Beta-Binomial. Suppose you have binomial data, such as $x$ successes out of $n$ independent trials, where unknown parameter $\theta$ is the probability of success on any one trial. The binomial likelihood can be written as $f(x|\theta) = {n \choose x}\theta^x(1-\theta)^{n-x}$ and considered as a function of $\theta$ for data $x.$ Often the 'norming constant' ${n \choose x},$ which does not contain $\theta$ is omitted, and one writes $f(x|\theta) \propto \theta^x(1-\theta)^{n-x},$ where the symbol $\propto$ (read "proportional to") indicates the absence of the norming constant.

In this situation one may choose the minimally informative prior distribution $\mathsf{Unif}(0,1) \equiv \mathsf{Beta}(1,1),$ which has density function. $f(\theta) \propto 1 = \theta^0(1-\theta)^0.$ When the norming constant is omitted, this may be called the 'kernel' of the prior distribution.

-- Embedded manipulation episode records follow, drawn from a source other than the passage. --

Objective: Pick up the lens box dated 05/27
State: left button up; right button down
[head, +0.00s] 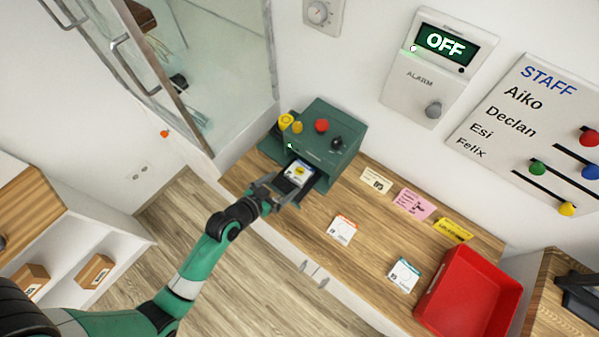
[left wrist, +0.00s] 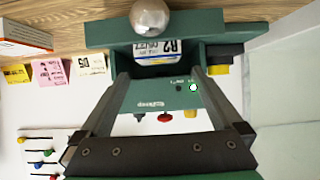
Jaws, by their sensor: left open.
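A white lens box (head: 299,173) with a blue band and a yellow spot lies in the pulled-out drawer of a green machine (head: 325,143). In the left wrist view the box (left wrist: 158,55) shows upside-down print that seems to read R2 and 05/27. My left gripper (head: 280,190) is open and empty at the front of the drawer. In the left wrist view its fingers (left wrist: 160,74) stand apart on either side of the box, and contact cannot be told. Two other lens boxes, orange-edged (head: 342,231) and teal-edged (head: 404,275), lie on the counter. My right gripper is out of view.
A round silver knob (left wrist: 150,17) stands at the drawer front. A red tray (head: 468,292) stands at the counter's right. Paper notes (head: 414,203) lie along the wall. A glass-fronted cabinet (head: 215,75) is left of the machine. An alarm panel (head: 440,65) reads OFF.

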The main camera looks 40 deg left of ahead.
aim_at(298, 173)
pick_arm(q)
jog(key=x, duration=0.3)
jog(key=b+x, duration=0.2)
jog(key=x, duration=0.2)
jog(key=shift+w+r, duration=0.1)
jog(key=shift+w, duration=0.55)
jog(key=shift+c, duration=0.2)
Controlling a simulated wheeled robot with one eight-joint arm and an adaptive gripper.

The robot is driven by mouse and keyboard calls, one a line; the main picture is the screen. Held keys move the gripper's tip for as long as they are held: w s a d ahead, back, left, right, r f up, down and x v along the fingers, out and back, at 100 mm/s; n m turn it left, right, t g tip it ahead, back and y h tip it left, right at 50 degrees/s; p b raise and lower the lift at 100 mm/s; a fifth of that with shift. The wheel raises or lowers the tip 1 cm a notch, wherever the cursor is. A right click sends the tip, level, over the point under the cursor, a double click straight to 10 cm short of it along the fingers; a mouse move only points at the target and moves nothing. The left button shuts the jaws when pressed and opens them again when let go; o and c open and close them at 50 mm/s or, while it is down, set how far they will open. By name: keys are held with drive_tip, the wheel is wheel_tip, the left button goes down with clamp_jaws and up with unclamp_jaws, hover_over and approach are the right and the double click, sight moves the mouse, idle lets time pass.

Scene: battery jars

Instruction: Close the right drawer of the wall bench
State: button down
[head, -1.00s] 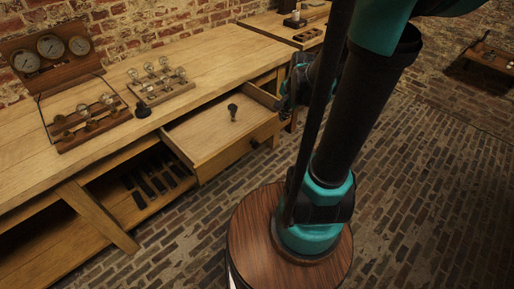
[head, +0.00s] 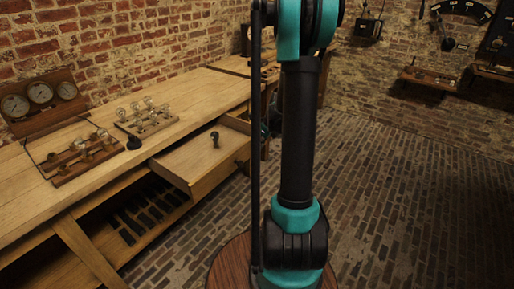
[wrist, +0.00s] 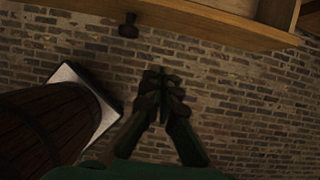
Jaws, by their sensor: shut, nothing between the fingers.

Multiplying the kernels of the prior and likelihood, one has the posterior kernel $$p(\theta|x) \propto p(\theta) \times p(x|\theta)\\ \propto \theta^{1-1}(1-\theta)^{1-1}\times \theta^x(1-\theta)^{n-x},\\ \propto \theta^{1+x-1}(1-\theta)^{1+n-x -1},$$ where we recognize the last expression as the kernel of the distribution $\mathsf{Beta}(1+x, 1+n-x).$

For technical reasons, some people prefer to use the Jeffreys noninformative prior $\mathsf{Beta}(.5, .5)$ with kernel $f(\theta) \propto \theta^{.5-1}(1-\theta)^{.5-1},$ instead of the uniform prior. Then the posterior posterior distribution turns out to be $\mathsf{Beta}(.5+x. .5+m-x).$ In many cases, the practical difference between the two priors is very small and inconsequential. But with the Jeffreys prior, it would be incorrect to write $f(\theta) \propto 1.$ So not every 'noninformative' prior should be written with $\propto 1.$

Gamma-Poisson. Suppose your data are Poisson counts, such as $x_1, x_2, \dots x_n$ with $t = \sum_{i=1}^n x_i,$ where the unknown parameter $\lambda$ is the Poisson rate. The Poisson likelihood can be written as $f(x|\lambda) \propto \prod_{i=1}^n \lambda^{x_i}e^{-\lambda} \propto \lambda^te^{-n\lambda}.$

An informative prior might be $\mathsf{Gamma}(\text{shape}=4,\text{rate}=1/3),$ which has kernel $f(\lambda) \propto \lambda^{4-1}e^{-(1/3)\lambda}.$ Then the kernel of the posterior distribution is given by $$f(\lambda|x) = f(\lambda)\times f(x|\lambda) \propto \lambda^{4-1}e^{-(1/3)\lambda} \times \lambda^t e^{-n\lambda}\\ \propto \lambda^{[4+t]-1}e^{-[(1/3)+n]\lambda}.$$ where we recognize the last expression as the kernel of $\mathsf{Gamma}(4+t, (1/3)+n).$

If we want a noninformative prior distribution--that has very little effect on the posterior distribution--we can reduce the shape parameter to very near 0 and the rate parameter to very near 0. There is no distribution $``\mathsf{Gamma}(0,0),"$ but we can imagine such an 'improper' gamma distribution. [In a computer application that requires 'legal' parameters, we might use something like 0.0001 for each parameter.] The consequence would be that the likelihood function (essentially) becomes the posterior distribution.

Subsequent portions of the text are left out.